PorträtKlaus Henkes - Generaldirektor der Interflug

22. Oktober 2021, 17:39 Uhr

Klaus Henkes war einer der mächtigsten Wirtschaftsbosse der DDR – er war Generaldirektor der "Interflug", Offizier und stellvertretender Verkehrsminister.

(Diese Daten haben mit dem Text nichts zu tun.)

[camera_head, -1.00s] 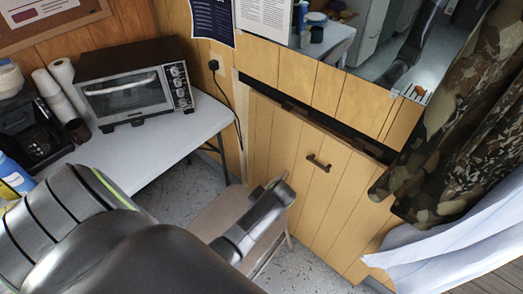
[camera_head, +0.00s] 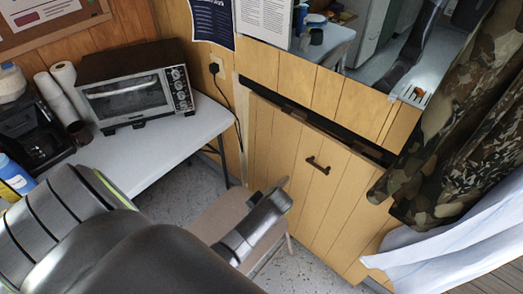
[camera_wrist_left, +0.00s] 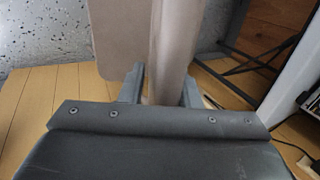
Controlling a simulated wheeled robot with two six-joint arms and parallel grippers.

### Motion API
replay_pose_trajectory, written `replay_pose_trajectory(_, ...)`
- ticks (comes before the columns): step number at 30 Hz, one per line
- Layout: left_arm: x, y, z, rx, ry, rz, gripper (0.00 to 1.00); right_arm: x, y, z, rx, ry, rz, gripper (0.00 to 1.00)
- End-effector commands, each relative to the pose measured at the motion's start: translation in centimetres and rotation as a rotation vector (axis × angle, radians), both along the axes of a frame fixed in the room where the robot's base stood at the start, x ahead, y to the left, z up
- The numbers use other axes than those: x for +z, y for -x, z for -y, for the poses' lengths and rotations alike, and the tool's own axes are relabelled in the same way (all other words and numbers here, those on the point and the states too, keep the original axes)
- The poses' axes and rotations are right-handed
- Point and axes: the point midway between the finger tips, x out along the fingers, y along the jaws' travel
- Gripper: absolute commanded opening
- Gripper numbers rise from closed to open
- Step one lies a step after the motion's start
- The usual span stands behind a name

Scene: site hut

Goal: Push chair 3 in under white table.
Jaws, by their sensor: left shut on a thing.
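The chair (camera_head: 214,214), beige-brown, stands on the floor at the right end of the white table (camera_head: 172,150), in front of the wooden panelling. My left arm hides much of it in the head view. My left gripper (camera_head: 277,187) is over the chair's right side. In the left wrist view my left gripper (camera_wrist_left: 160,90) has its fingers on either side of the chair's upright beige part (camera_wrist_left: 174,45), shut on it. The flat seat (camera_wrist_left: 118,35) shows beside that part. No chair number can be read. My right gripper is not in view.
A toaster oven (camera_head: 137,86), a coffee maker (camera_head: 32,138) and paper rolls (camera_head: 66,82) stand on the table. A wooden panel with a handle (camera_head: 318,165) is close behind my gripper. Camouflage cloth (camera_head: 425,150) hangs at the right. Speckled floor (camera_head: 176,185) is clear beneath the table.

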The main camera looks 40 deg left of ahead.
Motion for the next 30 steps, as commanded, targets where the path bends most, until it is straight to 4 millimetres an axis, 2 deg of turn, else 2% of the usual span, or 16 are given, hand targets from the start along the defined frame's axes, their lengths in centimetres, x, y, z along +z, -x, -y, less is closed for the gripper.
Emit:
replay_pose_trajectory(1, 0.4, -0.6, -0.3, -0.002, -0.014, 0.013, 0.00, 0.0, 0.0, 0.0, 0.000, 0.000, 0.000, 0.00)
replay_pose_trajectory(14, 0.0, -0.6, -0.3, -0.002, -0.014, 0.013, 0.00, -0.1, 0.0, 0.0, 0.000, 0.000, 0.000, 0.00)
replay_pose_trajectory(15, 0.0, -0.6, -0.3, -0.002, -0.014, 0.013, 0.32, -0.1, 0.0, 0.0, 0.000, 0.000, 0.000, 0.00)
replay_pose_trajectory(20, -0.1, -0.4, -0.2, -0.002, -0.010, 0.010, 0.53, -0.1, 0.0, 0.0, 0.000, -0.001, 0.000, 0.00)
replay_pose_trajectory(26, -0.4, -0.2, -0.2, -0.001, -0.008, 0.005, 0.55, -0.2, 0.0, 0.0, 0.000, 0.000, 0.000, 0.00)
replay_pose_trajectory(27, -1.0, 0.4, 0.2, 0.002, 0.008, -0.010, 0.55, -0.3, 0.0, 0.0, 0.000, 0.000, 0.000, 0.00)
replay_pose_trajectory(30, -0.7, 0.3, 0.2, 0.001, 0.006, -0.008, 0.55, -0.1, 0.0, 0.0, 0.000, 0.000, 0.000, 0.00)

"Als Generaldirektor musste man listig sein. Da musste man bis an die Grenze des Zulässigen gehen. Und manchmal auch darüber hinaus. Zumal wir das Problem hatten, dass unser Boss, Politbüromitglied Günter Mittag, der Meinung war, dass wir Generaldirektoren Tag und Nacht nur darüber nachdenken, wie wir der DDR Schaden zufügen können. Deshalb hat er ein strenges Kontrollsystem eingeführt. Das war nicht angenehm für uns."

Einer der mächtigen Wirtschaftsmanager der DDR

"Name: Henkes, Klaus. Nation: DDR. Titel: Dr. rer. mil., Dr. rer. nat. Berufe: Soldat, Offizier, Wirtschaftsmanager, Verwaltungschef. Partei: SED." Mit diesen Angaben verzeichneten bundesdeutsche Nachschlagewerke einen der mächtigsten Wirtschaftsbosse der DDR: den Generaldirektor der Fluggesellschaft "Interflug" und stellvertretenden Verkehrsminister Generalleutnant Dr. Dr. Klaus Henkes.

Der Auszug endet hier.